> Given task
Transcribe only the lines of the listing below from the one holding "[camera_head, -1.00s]" through the one holding "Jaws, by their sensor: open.", inclusive, without any change.

> Record list

________________

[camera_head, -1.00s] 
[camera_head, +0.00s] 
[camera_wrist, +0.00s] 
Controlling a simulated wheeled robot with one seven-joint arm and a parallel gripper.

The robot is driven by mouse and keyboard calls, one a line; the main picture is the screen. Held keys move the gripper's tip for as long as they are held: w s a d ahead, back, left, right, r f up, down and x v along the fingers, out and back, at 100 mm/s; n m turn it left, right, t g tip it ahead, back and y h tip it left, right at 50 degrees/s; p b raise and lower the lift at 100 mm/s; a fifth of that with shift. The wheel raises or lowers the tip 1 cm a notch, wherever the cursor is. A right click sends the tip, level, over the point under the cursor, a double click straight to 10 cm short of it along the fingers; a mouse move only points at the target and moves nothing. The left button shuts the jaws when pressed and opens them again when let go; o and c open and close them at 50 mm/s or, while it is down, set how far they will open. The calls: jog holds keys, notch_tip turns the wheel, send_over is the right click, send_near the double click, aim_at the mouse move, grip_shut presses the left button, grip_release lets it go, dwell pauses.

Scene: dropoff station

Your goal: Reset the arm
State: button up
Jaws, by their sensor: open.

________________

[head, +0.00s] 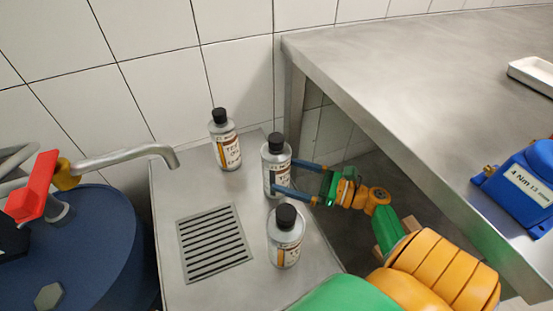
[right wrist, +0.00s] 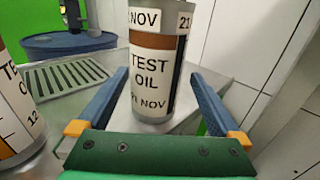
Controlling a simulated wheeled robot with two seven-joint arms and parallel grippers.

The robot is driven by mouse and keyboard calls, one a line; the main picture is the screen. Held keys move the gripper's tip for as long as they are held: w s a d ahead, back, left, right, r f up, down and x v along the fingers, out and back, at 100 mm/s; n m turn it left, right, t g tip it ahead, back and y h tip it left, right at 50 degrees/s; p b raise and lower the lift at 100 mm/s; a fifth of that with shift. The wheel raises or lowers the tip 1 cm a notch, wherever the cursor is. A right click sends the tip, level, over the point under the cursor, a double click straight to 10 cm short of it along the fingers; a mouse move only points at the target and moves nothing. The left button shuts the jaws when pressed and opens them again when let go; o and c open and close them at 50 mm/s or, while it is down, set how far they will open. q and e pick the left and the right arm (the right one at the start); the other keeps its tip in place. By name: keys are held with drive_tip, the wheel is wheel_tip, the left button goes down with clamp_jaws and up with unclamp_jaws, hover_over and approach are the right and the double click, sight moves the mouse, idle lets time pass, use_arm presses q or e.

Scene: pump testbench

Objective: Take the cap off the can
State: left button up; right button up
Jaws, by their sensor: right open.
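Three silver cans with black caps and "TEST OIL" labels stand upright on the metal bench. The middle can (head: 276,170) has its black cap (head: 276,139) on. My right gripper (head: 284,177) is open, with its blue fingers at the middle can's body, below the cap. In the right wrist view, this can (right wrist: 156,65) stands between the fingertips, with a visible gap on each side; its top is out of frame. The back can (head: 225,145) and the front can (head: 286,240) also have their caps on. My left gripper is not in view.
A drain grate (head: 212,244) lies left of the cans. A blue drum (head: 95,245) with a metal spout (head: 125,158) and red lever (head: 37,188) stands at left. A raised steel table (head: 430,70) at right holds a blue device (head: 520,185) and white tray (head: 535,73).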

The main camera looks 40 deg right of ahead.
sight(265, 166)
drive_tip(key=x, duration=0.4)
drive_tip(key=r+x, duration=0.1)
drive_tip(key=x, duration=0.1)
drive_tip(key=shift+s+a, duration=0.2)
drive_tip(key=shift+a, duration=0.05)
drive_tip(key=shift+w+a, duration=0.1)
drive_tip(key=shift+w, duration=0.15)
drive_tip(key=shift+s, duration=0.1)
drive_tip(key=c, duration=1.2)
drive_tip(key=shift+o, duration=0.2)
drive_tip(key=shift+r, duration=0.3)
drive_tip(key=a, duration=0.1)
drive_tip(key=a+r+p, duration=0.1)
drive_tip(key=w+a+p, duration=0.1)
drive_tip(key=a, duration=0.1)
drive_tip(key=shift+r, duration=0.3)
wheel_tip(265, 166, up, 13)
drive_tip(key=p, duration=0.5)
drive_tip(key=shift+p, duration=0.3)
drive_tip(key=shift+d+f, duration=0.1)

________________

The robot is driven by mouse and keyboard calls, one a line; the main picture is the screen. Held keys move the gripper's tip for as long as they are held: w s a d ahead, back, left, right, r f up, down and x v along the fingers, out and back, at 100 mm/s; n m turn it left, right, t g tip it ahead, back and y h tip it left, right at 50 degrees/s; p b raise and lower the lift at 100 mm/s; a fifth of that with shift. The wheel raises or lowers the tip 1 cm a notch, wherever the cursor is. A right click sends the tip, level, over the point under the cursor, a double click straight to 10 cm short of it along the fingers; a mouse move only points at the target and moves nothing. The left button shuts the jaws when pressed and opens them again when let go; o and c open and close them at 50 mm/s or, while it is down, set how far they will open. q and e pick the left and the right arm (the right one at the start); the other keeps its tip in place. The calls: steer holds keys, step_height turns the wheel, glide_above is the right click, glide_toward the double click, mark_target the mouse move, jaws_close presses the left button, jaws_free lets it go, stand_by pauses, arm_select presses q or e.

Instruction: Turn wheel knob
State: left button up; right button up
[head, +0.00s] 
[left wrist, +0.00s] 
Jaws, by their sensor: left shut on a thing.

________________

> Reply to the task
[camera_head, -1.00s] 
[camera_head, +0.00s] 
[camera_wrist, +0.00s] 
Controlling a simulated wheeled robot with one seven-joint arm and a parallel gripper.

The robot is driven by mouse and keyboard calls, one a line; the main picture is the screen. Held keys move the gripper's tip for as long as they are held: w s a d ahead, back, left, right, r f up, down and x v along the fingers, out and back, at 100 mm/s; n m turn it left, right, t g tip it ahead, back and y h tip it left, right at 50 degrees/s; p b raise and lower the lift at 100 mm/s; a fifth of that with shift. The wheel raises or lowers the tip 1 cm a notch, wherever the cursor is. A right click sends the tip, level, over the point under the cursor, a double click straight to 10 cm short of it along the fingers; a mouse move only points at the target and moves nothing. The left button shuts the jaws when pressed and opens them again when let go; o and c open and close them at 50 mm/s or, while it is down, set how far they will open. The calls: jog holds keys, notch_tip turns the wheel, send_over is the right click, send_near the double click, aim_at the mouse move, grip_shut presses the left button, grip_release lets it go, dwell pauses.

Scene: dropoff station

Your goal: Reset the arm
State: button up
Jaws, by their sensor: open.

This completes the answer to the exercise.